Concerning Avraham's refusal to receive the field gratis, R. Joseph Soloveitchik writes as follows (Out of the Whirlwind, 2003, pp. 40-41): "Acquisition of goods without investing one's labor, the sweat of the brow, is morally objectionable. In such a case, a property right is not perfect. When I buy goods, I exchange my labor for those goods. Money represents labor, the sweat and fatigue of the worker. Therefore the goods I buy are absolutely mine, while a gift which I received, lacking the catharsis of work and exhaustion, lacks the redemptive quality… [Abraham] certainly did not want Sarah to be put to her eternal rest in a grave which was given to him as a present, a gratuity, a grave which was not hallowed by the sweat and the fright."

[6] Perhaps there is room to add that the verse, "And Aravna looked forth (va-yashkef) and saw the king and his servants coming on toward him; and Aravna went out, and bowed down before the king with his face to the ground" also corresponds to the verse in the book of Bereishit: "And it came to pass, when he had been there a long time, that Avimelech king of the Pelishtim looked out (va-yashkef) at a window, and saw, and, behold, Yitzchak was sporting with Rivka his wife" (26:8).

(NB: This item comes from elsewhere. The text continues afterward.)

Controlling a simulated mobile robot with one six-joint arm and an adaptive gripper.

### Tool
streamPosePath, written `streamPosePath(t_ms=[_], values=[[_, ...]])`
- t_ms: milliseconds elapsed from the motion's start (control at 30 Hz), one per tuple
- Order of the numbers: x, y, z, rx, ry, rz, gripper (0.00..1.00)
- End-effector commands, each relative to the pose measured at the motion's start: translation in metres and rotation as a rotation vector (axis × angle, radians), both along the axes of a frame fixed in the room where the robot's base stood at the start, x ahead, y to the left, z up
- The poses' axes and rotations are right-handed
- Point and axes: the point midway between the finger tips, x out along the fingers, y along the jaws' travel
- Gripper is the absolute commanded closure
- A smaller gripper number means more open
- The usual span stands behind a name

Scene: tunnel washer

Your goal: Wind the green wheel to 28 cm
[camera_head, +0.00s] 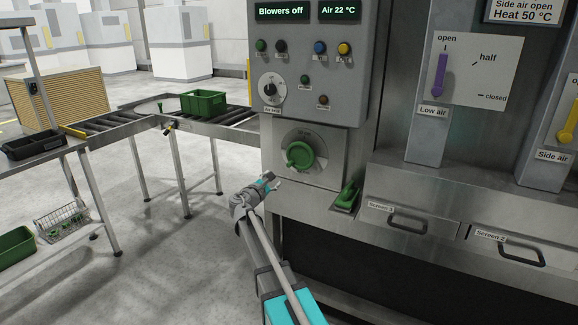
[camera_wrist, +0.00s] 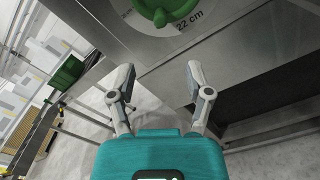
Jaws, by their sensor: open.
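The green wheel (camera_head: 300,155) sits on a round pale dial on the metal panel below the control box. In the wrist view the wheel (camera_wrist: 163,12) shows only in part at the top, with the marking "22 cm" on the dial (camera_wrist: 187,27) beside it. In the head view the dial's lettering is too small to read. My gripper (camera_head: 272,181) is below and slightly left of the wheel, apart from it. In the wrist view its two fingers (camera_wrist: 160,85) are spread, with nothing between them.
A green-handled object (camera_head: 347,196) sticks out right of the wheel, beside the Screen 1 drawer (camera_head: 409,223). The control box (camera_head: 315,60) with knobs and buttons hangs above. A roller conveyor (camera_head: 140,122) with a green crate (camera_head: 204,103) stands left. Floor is clear between.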

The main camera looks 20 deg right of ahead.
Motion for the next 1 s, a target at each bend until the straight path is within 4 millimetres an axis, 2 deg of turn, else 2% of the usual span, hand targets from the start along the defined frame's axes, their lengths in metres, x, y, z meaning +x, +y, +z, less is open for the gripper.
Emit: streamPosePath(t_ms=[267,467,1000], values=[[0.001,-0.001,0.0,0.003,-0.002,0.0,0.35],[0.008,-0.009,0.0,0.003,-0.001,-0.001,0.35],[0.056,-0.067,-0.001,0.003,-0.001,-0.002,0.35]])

There too the pressure which the patriarchs were subject to from the kings of the land is evident: The Pelishti king's looking out at Yitzchak and what followed from that demonstrate the king's rule over his land. In our story, in contrast, Aravna (the king?) looks out and sees David, and immediately goes out and bows down before him.

[7] The difference between the keri ("my feet") and the ketiv ("his foot") has importance regarding the question whether David at the end of his life achieved full dominion over his enemies, or whether this was reached only in the days of Shelomo. See Radak.